Pound the chicken breasts:
Place the chicken breasts between two pieces of parchment paper and use a meat mallet to flatten them to a 1/4-inch thickness.
Season and fill the chicken:
Slather a teaspoon of mustard onto the flattened chicken breast, then season the meat with a pinch of the spice mixture. Slightly overlap two slices of the prosciutto in the center of the chicken. Place a baton (stick) of Gruyere on top of the prosciutto at one of the longer sides of the chicken.
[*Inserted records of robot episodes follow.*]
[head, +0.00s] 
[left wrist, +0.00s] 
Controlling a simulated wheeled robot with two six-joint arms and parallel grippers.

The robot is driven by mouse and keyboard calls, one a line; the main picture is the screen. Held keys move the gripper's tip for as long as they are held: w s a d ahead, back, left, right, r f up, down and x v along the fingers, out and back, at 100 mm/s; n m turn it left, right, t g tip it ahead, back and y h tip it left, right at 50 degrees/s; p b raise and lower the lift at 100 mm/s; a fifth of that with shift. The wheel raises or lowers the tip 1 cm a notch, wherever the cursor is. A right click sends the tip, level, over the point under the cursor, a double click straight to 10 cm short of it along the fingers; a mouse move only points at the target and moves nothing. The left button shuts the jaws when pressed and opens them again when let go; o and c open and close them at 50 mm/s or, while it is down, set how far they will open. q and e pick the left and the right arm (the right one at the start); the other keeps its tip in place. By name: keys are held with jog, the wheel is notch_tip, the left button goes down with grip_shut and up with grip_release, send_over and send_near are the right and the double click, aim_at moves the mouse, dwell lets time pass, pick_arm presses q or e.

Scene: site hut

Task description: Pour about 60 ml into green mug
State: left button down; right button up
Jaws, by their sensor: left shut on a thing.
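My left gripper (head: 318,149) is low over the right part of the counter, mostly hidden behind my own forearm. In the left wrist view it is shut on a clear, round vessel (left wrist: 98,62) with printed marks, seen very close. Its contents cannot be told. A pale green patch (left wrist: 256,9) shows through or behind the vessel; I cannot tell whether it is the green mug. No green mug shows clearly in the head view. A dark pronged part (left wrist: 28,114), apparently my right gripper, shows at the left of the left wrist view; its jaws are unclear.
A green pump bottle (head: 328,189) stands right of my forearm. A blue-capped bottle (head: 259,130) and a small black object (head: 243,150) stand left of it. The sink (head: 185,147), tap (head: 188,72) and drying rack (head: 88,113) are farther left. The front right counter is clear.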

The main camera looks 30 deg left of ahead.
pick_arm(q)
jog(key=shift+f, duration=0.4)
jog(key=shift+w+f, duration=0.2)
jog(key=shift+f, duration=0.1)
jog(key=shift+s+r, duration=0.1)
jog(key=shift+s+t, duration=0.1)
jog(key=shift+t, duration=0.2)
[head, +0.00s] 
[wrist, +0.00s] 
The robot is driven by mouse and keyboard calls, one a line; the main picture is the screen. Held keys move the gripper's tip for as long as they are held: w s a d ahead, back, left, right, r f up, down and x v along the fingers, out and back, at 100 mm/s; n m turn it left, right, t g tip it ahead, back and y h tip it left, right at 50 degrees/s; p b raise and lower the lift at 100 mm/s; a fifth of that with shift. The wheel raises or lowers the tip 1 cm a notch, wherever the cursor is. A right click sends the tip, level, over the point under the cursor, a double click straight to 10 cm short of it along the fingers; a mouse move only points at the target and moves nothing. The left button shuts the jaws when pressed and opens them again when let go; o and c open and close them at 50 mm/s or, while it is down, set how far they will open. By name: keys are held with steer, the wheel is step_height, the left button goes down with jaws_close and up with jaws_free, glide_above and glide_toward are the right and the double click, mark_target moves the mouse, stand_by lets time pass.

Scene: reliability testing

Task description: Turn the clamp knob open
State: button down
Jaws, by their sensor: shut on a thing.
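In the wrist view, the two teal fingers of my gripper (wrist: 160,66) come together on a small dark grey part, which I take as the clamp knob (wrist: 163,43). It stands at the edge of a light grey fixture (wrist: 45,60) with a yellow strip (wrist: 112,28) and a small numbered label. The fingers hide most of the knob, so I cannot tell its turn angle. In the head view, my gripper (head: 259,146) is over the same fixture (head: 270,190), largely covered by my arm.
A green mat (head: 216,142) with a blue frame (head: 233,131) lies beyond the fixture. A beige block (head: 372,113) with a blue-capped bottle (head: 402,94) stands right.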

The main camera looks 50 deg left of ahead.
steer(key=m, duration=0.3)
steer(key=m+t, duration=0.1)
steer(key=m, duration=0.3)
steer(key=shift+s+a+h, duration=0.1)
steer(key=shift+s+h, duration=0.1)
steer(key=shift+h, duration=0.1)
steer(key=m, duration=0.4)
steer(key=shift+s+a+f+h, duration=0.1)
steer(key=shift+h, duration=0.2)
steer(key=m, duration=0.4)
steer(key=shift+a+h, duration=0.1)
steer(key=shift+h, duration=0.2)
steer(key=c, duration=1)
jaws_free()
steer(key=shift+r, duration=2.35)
Roll and secure the filling:
Starting with the cheese side, roll the chicken over the cheese until the meat and cheese are fully encased in the chicken. If you can, try to fold the chicken over the ends of the cheese to prevent the cheese from oozing out during cooking. Use one or two toothpicks to secure the chicken bundle.
Heat the frying oil and the oven:
In a 12-inch skillet set over medium-high heat, bring the oil to 350°F. Heat your oven to 350°F.
Bread the chicken:
Lightly dredge the chicken bundles in the flour. Pat off any excess flour, and coat the floured chicken in the egg, allowing excess egg to drip off, then press the chicken bundle into the breadcrumbs to coat it completely.
Fry the cordon bleu; then finish it in the oven:
Once your oil is hot, add the chicken to the pan. Fry the chicken for 5 minutes on each side. (You may have to do this in batches. Crowding the pan can reduce the oil’s temperature and leave you with a soggy crust.)
Once the chicken breasts have finished frying, drain them on paper towels before transferring them to the cooling rack topped baking sheet, and place them in the oven for an additional 10 minutes.
Serve and slice:
Remove the chicken from the oven and allow it to rest for 5 minutes before serving. The thrill of a chicken cordon bleu is cutting into the bundle, separating the pieces, and watching that glorious cheese ooze out.
Serve the cordon bleu while hot with lemon wedges, mashed potatoes, and a simple green salad.